NumPy Interoperability

Snowpark pandas provides limited interoperability with NumPy functions through the NumPy NEP18 and NEP13 specifications defined by __array_ufunc__ and __array_function__. A discrete number of NumPy APIs are translated to distributed snowpark pandas functions. NumPy ufuncs called with Snowpark pandas arguments will ignore kwargs.

NumPy method

Notes for current implementation

np.where

Mapped to np.where(cond, x, y) to x.where(cond, y) cond, x, and y should have the same shapes or be scalars. The result is always a Snowpark pandas DataFrame.

Since this function maps to df.where the column and index labels are considered, as opposed strict positional indexing in NumPy.

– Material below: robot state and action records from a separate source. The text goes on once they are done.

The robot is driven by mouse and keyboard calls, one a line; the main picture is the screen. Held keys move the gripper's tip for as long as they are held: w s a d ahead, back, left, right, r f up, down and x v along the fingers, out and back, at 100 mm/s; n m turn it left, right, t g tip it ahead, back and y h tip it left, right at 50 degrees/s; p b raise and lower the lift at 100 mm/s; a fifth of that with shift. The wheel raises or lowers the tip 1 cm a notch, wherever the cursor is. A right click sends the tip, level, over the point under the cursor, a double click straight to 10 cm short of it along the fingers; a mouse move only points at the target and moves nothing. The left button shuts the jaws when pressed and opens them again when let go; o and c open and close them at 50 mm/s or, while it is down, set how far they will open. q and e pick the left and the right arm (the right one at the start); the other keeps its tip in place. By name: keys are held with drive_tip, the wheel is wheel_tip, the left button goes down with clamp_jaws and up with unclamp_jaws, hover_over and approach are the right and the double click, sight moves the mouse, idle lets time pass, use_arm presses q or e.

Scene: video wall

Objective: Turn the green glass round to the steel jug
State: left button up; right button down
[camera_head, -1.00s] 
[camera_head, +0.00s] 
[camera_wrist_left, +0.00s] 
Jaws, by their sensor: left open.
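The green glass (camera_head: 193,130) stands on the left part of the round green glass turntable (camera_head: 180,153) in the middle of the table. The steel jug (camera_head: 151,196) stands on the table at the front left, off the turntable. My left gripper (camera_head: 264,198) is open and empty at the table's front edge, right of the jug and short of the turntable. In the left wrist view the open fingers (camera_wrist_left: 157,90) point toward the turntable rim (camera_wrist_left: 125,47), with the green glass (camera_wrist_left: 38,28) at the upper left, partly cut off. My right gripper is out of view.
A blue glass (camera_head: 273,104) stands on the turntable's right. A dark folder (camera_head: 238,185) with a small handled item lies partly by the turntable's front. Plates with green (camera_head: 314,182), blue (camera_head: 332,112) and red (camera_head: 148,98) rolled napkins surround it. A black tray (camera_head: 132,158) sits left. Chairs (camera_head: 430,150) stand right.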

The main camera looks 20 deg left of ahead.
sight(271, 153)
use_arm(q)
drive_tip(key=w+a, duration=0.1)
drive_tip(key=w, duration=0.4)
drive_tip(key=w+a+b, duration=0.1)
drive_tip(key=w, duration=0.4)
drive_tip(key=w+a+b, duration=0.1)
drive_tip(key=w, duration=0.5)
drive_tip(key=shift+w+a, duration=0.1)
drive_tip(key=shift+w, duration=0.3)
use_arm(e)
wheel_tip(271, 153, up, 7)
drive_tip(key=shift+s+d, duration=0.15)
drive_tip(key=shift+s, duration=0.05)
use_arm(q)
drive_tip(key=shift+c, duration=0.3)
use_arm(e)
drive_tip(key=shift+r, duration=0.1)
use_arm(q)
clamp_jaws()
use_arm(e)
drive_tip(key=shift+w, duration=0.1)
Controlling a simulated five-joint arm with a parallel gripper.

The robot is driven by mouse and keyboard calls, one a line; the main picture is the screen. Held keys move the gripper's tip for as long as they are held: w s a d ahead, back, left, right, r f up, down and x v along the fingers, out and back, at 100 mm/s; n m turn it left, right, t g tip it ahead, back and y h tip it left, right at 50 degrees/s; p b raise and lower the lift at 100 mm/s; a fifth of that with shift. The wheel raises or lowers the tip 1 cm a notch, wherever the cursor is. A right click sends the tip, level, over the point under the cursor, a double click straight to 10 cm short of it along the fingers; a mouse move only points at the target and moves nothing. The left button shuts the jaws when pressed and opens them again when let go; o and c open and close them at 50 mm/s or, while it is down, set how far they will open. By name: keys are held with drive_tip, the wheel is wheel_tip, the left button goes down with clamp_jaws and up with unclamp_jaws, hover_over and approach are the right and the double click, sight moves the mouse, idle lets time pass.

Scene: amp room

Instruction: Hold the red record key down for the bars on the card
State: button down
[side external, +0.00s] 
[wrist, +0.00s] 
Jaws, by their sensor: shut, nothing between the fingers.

cond, x, and y can either be all non-scalars or a mix of scalars and non-scalars, such that non-scalars have the same shape. (If cond, x, and y are all scalars, NumPy will not call the dispatcher at all, and the normal NumPy behavior will occur.)

np.full_like

Mapped to pd.DataFrame(value, index=range(height),

columns=range(width))

np.may_share_memory

Returns False

np.add

Mapped to df.__add__(df2)

np.subtract

Mapped to df.__sub__(df2)

np.multiply

Mapped to df.__mul__(df2)

np.divide

Mapped to df.__truediv__(df2)

np.true_divide

Mapped to df.__truediv__(df2)

np.float_power

Mapped to df.__pow__(df2)

np.log

Mapped to df.apply(snowpark.functions.ln)

np.log2

Mapped to df.apply(snowpark.functions.log, base=2)

np.log10

Mapped to df.apply(snowpark.functions.log, base=10)

np.mod

Mapped to df.__mod__(df2)

np.remainder

Mapped to df.__mod__(df2)

np.greater

Mapped to df > df2

np.greater_equal

Mapped to df >= df2

np.less

Mapped to df < df2

np.less_equal

Mapped to df <= df2

np.not_equal

Mapped to df != df2

np.equal

Mapped to df == df2

np.logical_and

Mapped to df.__and__(df2)

np.logical_or

Mapped to df.__or__(df2)

np.logical_xor

Mapped to df.__xor__(df2)

np.logical_not

Mapped to ~df.astype(bool)

NEP18 Implementation Details

NumPy differs from pandas and Snowflake pandas in several key respects. It is important to understand that the interoperability provided is to support common pandas use-cases, rather than matrix or linear algebra operations. NumPy functions are mapped, with some transformation, to their pandas analogues.

Return Value

NEP18 does not specify the return value when implementing a function like np.where, but they suggest that the return value should match the input types. We follow that suggestion here and return a Snowpark pandas DataFrame.

Broadcasting

NumPy will “broadcast” all arguments into the same array shape so operations can be vectorized on the CPU. Snowpark pandas should not do this because all execution runs within Snowflake. All input DataFrames or Series should be of the same shape and will not be broadcast. Scalar values can also be used as an input.

Positional Operations

NumPy always performs positional operations on input datatypes, assuming they are similarly shaped and meaningful arrays. Pandas can have DataFrames which represent the same data but with different column ordering. Even when a numpy method is called on a Snow pandas DataFrame we continue to consider the labels while performing the operation.